GAMBIER, Ohio — The way Chuck Dudgeon sees it: “If I don’t tell the story of ag, someone from D.C. will — and I don’t like the way they spin things sometimes.”
Dudgeon runs a small cow-calf operation in Knox County, Ohio, and he is not afraid to open his farm to visitors.
He has given tours to students from nearby Kenyon College, many of whom have never set foot on a farm, let alone seen a cow. Dudgeon has also hosted the county’s Agricultural Awareness Day, that gives around 600 local fourth-graders a connection to the farm.
And, as a member of the Knox County Cattlemen’s Association, he hosted educational events for the Ohio Cattlemen’s Association.
In late May, he opened up his farm to the Mount Vernon Rotary Club and members of the club were not shy about asking where their beef comes from.
This is the second year the Rotary has visited the Dudgeon Farm, and Lynda Small, who attended with her Rotary member husband, said she enjoyed her visit last year, when they watched an artificial insemination demonstration.
“This is a wonderful spread. They do a really nice job here,” she said. This year’s presentations focused on helping members make informed decisions when making purchases at the meat counter.
“Anytime we can bring members of the community together with members of the farming community, it’s a positive thing,” said Lisa Schott, a Rotary member and managing director of Kenyon College’s Philander Chase Conservancy, a nonprofit land trust organization.
Schott has worked with Dudgeon to preserve his 300 acres in an agricultural easement — meaning the land can be used for only agriculture. “When you look at this land 100 years from now, it is going to look basically the same,” said Schott.
“And my vision will never change,” said Dudgeon, who runs 100 head of brood cattle — Angus and Simmental crosses — on the land.
Dudgeon has, however, been changing some of his farm practices, dabbling in embryo transfer (ET) and artificial insemination (AI). Although not new to industry, Dudgeon said both ET and AI are a new and exciting challenge for him.
He had three calves to show the Rotary members from his recent breedings — one born as an embryo transfer, one artificially inseminated and one born naturally.
The heifer born as a result of the embryo transfer is rated in the top 1 percent for marbling, Dudgeon explained to the members. Marbling is what gives the meat its tenderness, its flavor and juiciness, explained Lyda Garcia, a meat scientist at Ohio State University.
Garcia, faculty adviser for the Ohio State Meat Science Club and supervisor of the meat judging team, shared how she teaches her students to judge carcasses and various cuts of meat.
She broke down why certain cuts are higher priced and more highly desired than others, and then challenged members to do some judging of their own.
Grass or grain
Rotary members particularly wanted to know which was better for them: grass- or grain-fed beef. Garcia explained grass-fed beef takes longer to get to maturity, sometimes creating a tougher meat product.
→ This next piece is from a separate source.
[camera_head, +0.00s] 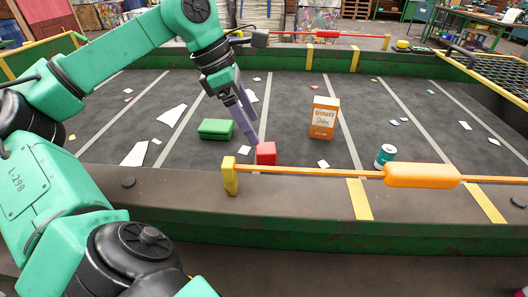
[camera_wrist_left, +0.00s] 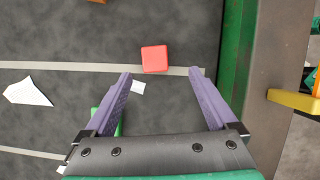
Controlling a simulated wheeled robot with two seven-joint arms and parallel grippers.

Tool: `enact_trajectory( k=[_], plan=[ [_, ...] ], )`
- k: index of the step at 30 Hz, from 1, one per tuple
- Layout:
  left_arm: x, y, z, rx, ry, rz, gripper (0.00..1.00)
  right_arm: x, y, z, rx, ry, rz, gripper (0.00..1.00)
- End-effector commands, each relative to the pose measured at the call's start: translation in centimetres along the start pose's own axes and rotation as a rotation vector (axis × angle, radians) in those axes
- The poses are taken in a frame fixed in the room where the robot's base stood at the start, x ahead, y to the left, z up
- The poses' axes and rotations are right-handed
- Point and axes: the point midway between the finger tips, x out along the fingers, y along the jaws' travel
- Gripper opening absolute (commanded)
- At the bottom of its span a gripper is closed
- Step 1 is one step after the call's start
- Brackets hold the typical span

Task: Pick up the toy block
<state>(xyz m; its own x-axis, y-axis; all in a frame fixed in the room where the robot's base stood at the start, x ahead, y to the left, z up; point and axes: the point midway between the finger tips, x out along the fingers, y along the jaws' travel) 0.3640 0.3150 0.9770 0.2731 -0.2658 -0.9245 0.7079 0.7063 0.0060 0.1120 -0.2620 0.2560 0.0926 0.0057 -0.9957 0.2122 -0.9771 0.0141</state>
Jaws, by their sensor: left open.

But grain-fed beef lack some of the extra vitamins that grass-fed beef take in. While grass-fed may contain slightly higher OMEGA acids, Garcia said the difference is too minimal to scientifically say grass-fed beef is healthier for you.
At the end of the day, it’s really up to the consumer. “As long as you’re eating beef, I don’t care what you eat,” Dudgeon said.
Korey Kidwell, Rotary president, said every fifth Tuesday is reserved for a special event, such as a visit to Dudgeon’s farm.
“It provides local business leaders an opportunity to go some place new and learn something they probably didn’t know,” said Kidwell.